# Information provided
══════════════════════════════
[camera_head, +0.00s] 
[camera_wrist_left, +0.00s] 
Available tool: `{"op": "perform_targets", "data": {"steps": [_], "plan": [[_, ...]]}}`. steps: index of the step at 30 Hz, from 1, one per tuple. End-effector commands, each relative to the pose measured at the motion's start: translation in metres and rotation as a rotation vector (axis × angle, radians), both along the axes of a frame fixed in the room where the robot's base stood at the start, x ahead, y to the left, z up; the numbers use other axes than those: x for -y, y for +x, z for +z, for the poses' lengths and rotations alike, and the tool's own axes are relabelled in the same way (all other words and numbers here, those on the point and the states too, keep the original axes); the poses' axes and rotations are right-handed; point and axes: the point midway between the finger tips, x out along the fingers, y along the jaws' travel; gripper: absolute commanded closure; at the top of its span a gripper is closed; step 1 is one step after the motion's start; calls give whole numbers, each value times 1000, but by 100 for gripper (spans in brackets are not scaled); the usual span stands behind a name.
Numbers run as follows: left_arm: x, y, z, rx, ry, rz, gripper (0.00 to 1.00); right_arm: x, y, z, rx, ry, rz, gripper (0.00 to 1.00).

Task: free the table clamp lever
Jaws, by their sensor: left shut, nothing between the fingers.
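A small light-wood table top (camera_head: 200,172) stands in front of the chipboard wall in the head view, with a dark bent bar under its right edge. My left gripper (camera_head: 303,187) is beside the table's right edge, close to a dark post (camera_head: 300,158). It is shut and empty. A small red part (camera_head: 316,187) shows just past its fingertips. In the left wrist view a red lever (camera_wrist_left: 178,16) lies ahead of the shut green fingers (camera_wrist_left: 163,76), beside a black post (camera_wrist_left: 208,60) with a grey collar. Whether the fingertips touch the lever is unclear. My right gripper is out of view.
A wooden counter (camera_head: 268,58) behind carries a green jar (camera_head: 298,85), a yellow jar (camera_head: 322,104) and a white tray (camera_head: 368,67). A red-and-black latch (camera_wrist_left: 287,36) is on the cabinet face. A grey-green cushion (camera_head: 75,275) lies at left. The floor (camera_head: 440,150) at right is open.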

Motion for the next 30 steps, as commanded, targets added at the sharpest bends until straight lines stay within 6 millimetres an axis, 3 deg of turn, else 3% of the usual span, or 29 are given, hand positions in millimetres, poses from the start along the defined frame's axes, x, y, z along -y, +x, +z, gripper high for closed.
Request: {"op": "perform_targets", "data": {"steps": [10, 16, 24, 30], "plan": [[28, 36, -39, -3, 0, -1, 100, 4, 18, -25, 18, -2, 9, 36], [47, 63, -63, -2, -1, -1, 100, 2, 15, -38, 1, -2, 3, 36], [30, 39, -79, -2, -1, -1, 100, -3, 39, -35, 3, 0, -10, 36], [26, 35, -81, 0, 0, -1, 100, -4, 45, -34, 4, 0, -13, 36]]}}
══════════════════════════════
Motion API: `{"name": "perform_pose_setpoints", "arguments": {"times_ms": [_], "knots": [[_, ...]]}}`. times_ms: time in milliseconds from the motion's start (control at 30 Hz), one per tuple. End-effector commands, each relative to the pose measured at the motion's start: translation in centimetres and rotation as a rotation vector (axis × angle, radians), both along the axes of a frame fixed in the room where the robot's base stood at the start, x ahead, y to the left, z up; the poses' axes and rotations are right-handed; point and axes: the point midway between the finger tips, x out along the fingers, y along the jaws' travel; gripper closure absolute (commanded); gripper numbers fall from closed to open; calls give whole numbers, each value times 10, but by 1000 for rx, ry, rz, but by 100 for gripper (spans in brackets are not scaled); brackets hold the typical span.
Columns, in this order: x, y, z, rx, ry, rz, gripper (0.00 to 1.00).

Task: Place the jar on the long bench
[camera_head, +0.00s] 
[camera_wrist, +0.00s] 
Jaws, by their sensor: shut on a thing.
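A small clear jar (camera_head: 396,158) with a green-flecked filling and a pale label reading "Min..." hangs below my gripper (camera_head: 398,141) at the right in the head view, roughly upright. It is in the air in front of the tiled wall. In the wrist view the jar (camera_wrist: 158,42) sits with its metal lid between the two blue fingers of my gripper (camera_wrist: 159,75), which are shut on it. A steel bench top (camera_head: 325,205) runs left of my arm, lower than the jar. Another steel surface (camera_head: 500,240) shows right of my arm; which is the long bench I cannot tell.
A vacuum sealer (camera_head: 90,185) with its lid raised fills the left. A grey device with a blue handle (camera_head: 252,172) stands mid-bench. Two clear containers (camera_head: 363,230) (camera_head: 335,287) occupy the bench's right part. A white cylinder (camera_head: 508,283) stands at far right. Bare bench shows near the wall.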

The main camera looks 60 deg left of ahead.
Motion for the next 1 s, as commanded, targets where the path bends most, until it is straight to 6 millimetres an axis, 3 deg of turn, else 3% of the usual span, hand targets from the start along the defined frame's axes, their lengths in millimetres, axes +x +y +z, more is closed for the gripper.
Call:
══════════════════════════════
# Directive
Retype the entries above exactly, but only from the line containing "Columns, in this" through the line containing "[camera_wrist, +0.00s]", both included.

# Answer for the task
Columns, in this order: x, y, z, rx, ry, rz, gripper (0.00 to 1.00).

Task: Place the jar on the long bench
[camera_head, +0.00s] 
[camera_wrist, +0.00s] 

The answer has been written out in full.